Era la noche de nochebuena. Creo que era la primera vez que salía un 24 de diciembre, porque para mí es una noche para estar con la familia. Pero claro, después de la cena iba un poco tocado y eso me hizo buscar un cómplice de aventuras que en aquella ocasión fue Jose Miguel, que dicho sea de paso, no se pierde un sarao.
Quedamos alrededor de a las dos de la madrugada en la puerta de El Nido. Para el que no lo sepa, El Nido, es ahora mismo el mejor rock-blues-bar de Torrevieja. Por tres razones que diré a continuación y que probablemente acabarán siendo más:
1- Buena música. Un día está puesto el random y sale de todo y otro les da por hacer una jornada temática de Red Hot Chili Peppers y no te quieres ir.
2- Dardos, futbolín y billar. Hace años teníamos que patearnos todo el paseo y la Playa del Cura para poder echar una partida de futbolín en lo que era el Ruta al Sur (que solo el bar ya tiene una entrada per sé).

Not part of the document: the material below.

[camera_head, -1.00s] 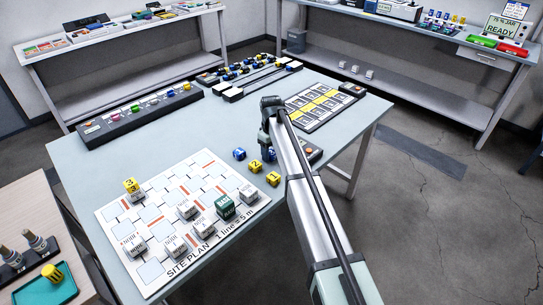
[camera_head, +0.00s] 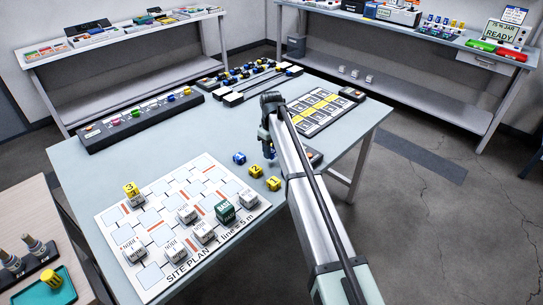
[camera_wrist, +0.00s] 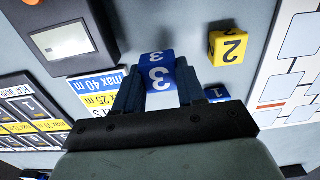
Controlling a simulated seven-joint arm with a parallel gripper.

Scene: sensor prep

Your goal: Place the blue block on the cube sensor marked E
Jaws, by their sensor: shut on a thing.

No habíamos jugado en nuestra vida a los dardos y ahora resulta que nos encanta.
3- El trato es más que amigable. Peter es el cabeza de familia y sus hijos, Adriana y Peter? Junior ( perdón, pero no estoy seguro del todo) , el caso es que siempre están allí y de vez en cuando te pueden decir: “¡Cuánto tiempo sin vernos!” entonces si es Adriana la que te lo dice mola contestarle: “¿Me echabas de menos?” y ver como pone caras.
4- No es caro. El primer día que llegué allí el local ya llevaba abierto por lo menos tres meses. Adriana me dijo: “Hoy es el día del Matusalem, vale lo mismo que el brugal, ¿Qué te pongo?” y ganó mi corazón para siempre, porque lo preparó con mimo. Era el mejor cubata que había tomado en mi vida y me costó cuatro euros.
Continúo:
Era nochebuena y el niño Jesús ya estaba celebrando su cumple. San José estaba sopesando si comerse la divina placenta y el Mulagas estaba calentando el pesebre.
Aquel día simplemente nos sentamos en la barra Jose Miguel y yo y empezamos a tomar cubatas mientras saludábamos y hablábamos con cualquiera que quisiera dahttp://www.blogger.com/img/blank.gifrnos un poco de cháchara. Era ya tarde y la gente seguía entrando al bar. Adriana empezó a darnos conversación porque ella es así de maja mientras Peter padre estaba trasteando la música. En un momento dado, empezó:

Junto a nosotros, al otro lado de la barra comenzó una discusión sobre la canción y los gustos musicales de Peter. Estaba claro que a él le gustaba mientras que el grupillo de gafapastas insistían en que esa canción era puramente comercial y que comparado con el café que compra Bonnie era caca.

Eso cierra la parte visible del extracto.